Chinese authorities, worried about over-investment and strong growth in informal lending, have indicated they are prepared to tolerate slower economic growth rates as they drive through structural reforms.
The country's official 2013 growth target of 7.5 percent was approved only four months ago at the annual National People's Congress (NPC), or parliament, so analysts said it was highly unlikely that Lou was pointing to a change in the target.
"A revision of the official growth target may require NPC approval, so we regard the quote with caution and wait for any clarification from the government," said Zhiwei Zhang, economist at Nomura in Hong Kong, in a note.
Instead, they suggested he was trying to steer expectations towards slower growth as the government tries to wean the economy off a reliance on exports and investment and more towards consumption-led economic activity.
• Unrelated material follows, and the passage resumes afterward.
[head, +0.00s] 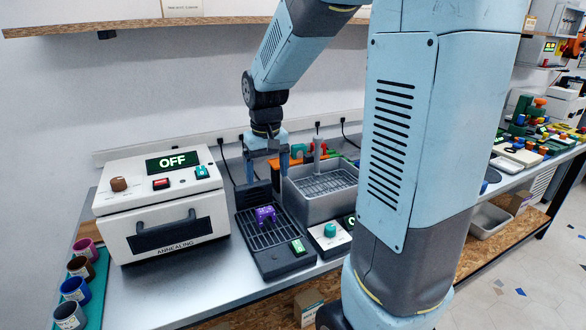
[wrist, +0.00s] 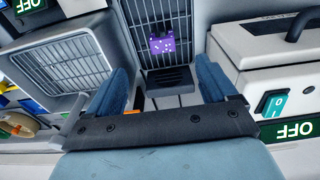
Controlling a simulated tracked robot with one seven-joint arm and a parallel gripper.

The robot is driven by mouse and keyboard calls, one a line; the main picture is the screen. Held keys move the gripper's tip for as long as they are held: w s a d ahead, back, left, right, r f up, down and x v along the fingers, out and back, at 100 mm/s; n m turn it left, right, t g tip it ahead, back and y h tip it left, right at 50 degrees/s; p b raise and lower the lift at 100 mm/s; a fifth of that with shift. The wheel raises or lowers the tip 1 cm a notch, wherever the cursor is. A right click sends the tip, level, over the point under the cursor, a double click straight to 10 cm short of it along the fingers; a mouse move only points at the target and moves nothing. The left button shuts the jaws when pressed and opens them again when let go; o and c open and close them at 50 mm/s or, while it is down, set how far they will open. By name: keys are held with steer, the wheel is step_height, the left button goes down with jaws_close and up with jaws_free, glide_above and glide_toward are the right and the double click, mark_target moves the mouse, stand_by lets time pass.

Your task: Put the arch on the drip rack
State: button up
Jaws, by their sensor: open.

"While next year's target remains unknown, we believe it will be lowered again to 7 percent. A year ago, a target that low would have sparked a global panic and ‘risk off' reaction," Beacher said.
Markets showed muted reaction to Lou's remarks. The Australian dollar dipped on the news about the country's biggest export market, briefly before recovering.
Xinhua quoted Lou as saying that 7 percent growth this year should not be considered the bottom line and that while the pace of economic activity was slowing down there would not be a hard landing.
"Despite the slowdown of China's economic growth rate, the structural reform is paying off," Xinhua quoted Lou as saying.
NO FIXED FLOOR?
Those remarks echo comments earlier this week by Premier Li Keqiang, who has been pushing reform over growth speed. Li said in a speech in southern China that more effort must be put into structural adjustments, reforms and economic transformation.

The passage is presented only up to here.